On apprécie également le parallèle qui est fait entre la manifestation contre les sélections pour l’entrée à l’université et le désintérêt total de Maëla pour ses études. La jeune femme n’étudie pas une fois, n’y prête pas le moindre intérêt, pourtant elle s’insurge contre la sélection. L’essentiel de son énergie et de sa maigre ambition est dédié à augmenter sa présence et sa communauté en ligne. Maëla n’est manifestement ni prête, ni sufisamment mature pour les études supérieures, faisant perdre à ses professeurs à la fois leur temps et leur vocation. Le monde réel apparaît aux yeux de Maëla ennuyeux et demandant trop de travail. Il ne fait pas le poids contre ce monde virtuel uniquement constitué de loisirs et de bons moments. Au point que tout ce qui ne vient pas des réseaux sociaux semble sans intérêt.
Dans son roman, sans morale ni jugement affirmé, Nora Sandor donne à voir l’envers du décor d’une génération qui se noie dans le virtuel. Plusieurs études ont démontré qu’Instagram était considéré comme le réseau social le plus déprimant. Comprenez, les utilisateurs se sentent déprimés suite à un passage sur l’application. Maëla est à la fois une Mme Bovary moderne, mais aussi l’archétype d’une génération actuelle perdue et déprimée car sa vie réelle n’a rien de comparable à l’idéal montré par les réseaux sociaux. Pas de voyage, pas de beauté, pas de richesse, pas de sorties… Même pas la possibilité de faire semblant (pas assez de moyens pour simuler).
Constamment dans le texte reviennent un désamour, un manque d’estime de soi et surtout l’expression « ce qu’il fallait qu’elle soit ». Au point de devenir la proie d’un influenceur qui a lui aussi perdu le contact avec la réalité humaine des individus. On lit dans la tête de Maëla la culpabilité de ne pas correspondre à un idéal, mais aussi plus tard le choc de découvrir que le bonheur et l’amour sur les réseaux sont factices. Et quand le succès finit par arriver, Maëla n’a pas conscience qu’il n’est que le fruit du hasard – ou de la chance. C’est parce que Mowgli a par hasard repartagé son bol de céréales qu’elle perce ce plafond de verre qu’est l’écran du téléphone sur les réseaux sociaux. Pourtant, Maëla s’imagine immédiatement qu’elle est spéciale, sans réaliser qu’elle n’a rien à proposer. Doit-elle être une influenceuse beauté ? Une influenceuse fitness ? Une blogueuse bretonne ? Maëla n’a rien à dire, rien à apporter, sinon son envie d’être spéciale – il faut pourtant qu’elle existe.

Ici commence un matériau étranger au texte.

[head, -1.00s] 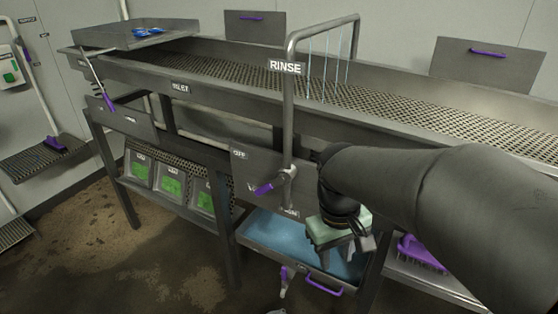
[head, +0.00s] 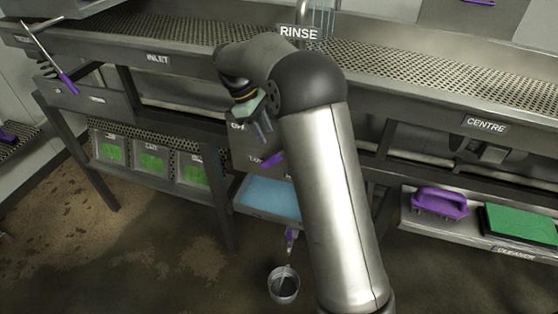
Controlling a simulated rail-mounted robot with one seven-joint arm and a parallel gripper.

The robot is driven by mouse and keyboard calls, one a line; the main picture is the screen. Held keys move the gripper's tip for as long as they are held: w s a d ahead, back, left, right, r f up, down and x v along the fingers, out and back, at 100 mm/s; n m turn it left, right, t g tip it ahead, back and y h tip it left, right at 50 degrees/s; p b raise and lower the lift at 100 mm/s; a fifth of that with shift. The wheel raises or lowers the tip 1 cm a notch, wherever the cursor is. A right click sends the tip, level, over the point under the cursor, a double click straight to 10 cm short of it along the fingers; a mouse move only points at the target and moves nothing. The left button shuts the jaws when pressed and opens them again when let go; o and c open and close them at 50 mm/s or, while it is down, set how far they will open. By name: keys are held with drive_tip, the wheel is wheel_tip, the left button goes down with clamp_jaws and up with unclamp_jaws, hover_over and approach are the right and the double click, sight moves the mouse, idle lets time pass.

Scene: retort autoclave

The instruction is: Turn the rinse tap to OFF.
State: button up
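The rinse tap's purple handle (head: 272,159) shows in the head view on a grey panel (head: 241,146) under the RINSE sign (head: 299,33). Its grip lies beside a label that seems to read LOW (head: 253,161). A partly covered label, apparently OFF (head: 237,127), is higher on the panel. My gripper (head: 263,132) points down in front of the panel, just above the purple handle. Two grey fingers show slightly apart, with nothing seen between them. I cannot tell whether they touch the handle. My arm hides the tap's pivot and the panel's right part.
A blue-bottomed tray (head: 268,197) sits below the panel. A purple-handled valve (head: 291,237) hangs over a metal bucket (head: 284,285) on the floor. A purple brush (head: 440,202) and green pad (head: 520,225) lie on the right shelf. The perforated trough (head: 420,68) runs behind.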

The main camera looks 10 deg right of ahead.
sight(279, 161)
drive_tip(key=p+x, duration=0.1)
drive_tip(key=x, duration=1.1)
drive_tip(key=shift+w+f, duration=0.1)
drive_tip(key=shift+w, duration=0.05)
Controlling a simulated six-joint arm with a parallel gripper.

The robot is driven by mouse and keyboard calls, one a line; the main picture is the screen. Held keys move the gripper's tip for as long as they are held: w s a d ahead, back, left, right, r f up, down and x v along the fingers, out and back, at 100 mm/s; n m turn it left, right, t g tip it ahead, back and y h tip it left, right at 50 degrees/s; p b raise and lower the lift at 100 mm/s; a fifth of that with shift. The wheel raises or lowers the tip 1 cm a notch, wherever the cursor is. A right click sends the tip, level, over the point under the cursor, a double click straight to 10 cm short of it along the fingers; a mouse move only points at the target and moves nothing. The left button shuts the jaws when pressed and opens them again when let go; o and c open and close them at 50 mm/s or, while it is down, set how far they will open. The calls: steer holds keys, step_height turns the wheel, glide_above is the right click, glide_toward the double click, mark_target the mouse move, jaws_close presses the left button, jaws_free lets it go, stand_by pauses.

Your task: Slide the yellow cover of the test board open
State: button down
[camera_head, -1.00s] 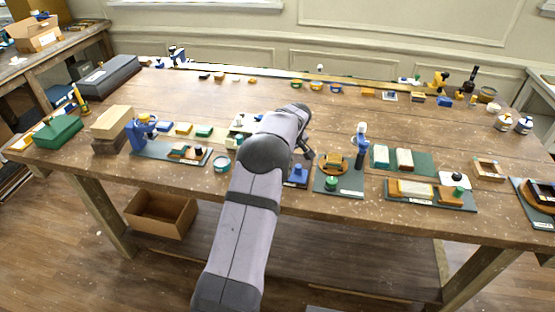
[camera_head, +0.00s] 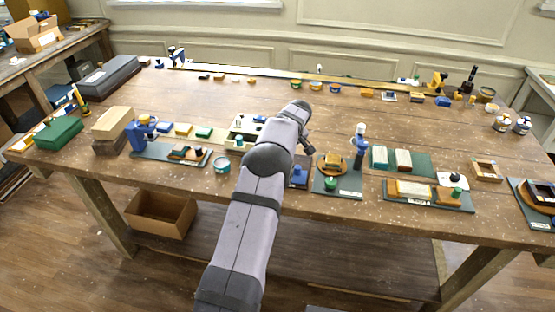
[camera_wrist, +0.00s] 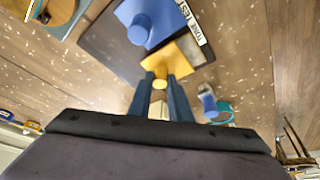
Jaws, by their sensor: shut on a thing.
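The test board is a dark plate (camera_wrist: 98,42) with a printed white label (camera_wrist: 194,22). A blue block with a round blue knob (camera_wrist: 139,28) stands on it. The yellow cover (camera_wrist: 172,67) lies next to the blue block, with a small yellow knob at its near edge. My gripper (camera_wrist: 160,80) is shut on that knob between its two dark fingers. In the head view the blue block (camera_head: 299,175) shows just right of my arm. The yellow cover and my fingertips are hidden there behind my arm.
A round wooden piece on a green board (camera_head: 350,190) stands close on the right. A teal round tin (camera_head: 222,165) lies left of my arm. A white-topped board (camera_head: 240,130) is behind and left of my arm.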

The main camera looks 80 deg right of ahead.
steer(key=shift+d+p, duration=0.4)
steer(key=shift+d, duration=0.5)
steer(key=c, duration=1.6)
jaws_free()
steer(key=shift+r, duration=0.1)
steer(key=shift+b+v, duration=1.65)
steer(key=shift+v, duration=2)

La licorne du titre, est bien sûr à prendre au second degré. Le roman nous parle pourtant beaucoup d’un animal, Baloo, l’ours domestique du rappeur Mowgli, adulé par Maëla. Sans comprendre une seule seconde qu’un ours des Carpates n’a rien à faire dans une voiture de sport, un maillot du PSG, ou un clip de rap, Maëla ressasse les apparitions de Baloo aux côtés de Mowgli. Le lecteur finira sans doute par trouver qu’il y a un peu trop de Mowgli et de Baloo dans le texte. On s’en écoeure bien, ça fonctionne. Au bout d’un moment on passe, on en a marre, on a compris. Contrairement à Maëla, le lecteur se moque de la description minutieuse des clips de Mowgli et de comment est habillé Baloo. Celle-ci ne réalise même pas qu’elle finit par préférer Baloo à Mowgli.
S’identifiant de plus en plus à l’ours, Maëla n’est pas consciente qu’elle rêve de liberté, d’un retour à la nature, à une vie plus instinctive et plus ancrée, notamment au moment présent. Pas plus, d’ailleurs, qu’elle ne réalise que Baloo est lui aussi prisonnier d’un personnage, celui de l’ours du rappeur Mowgli, baladé de bling en bling, au lieu d’arbre en arbre.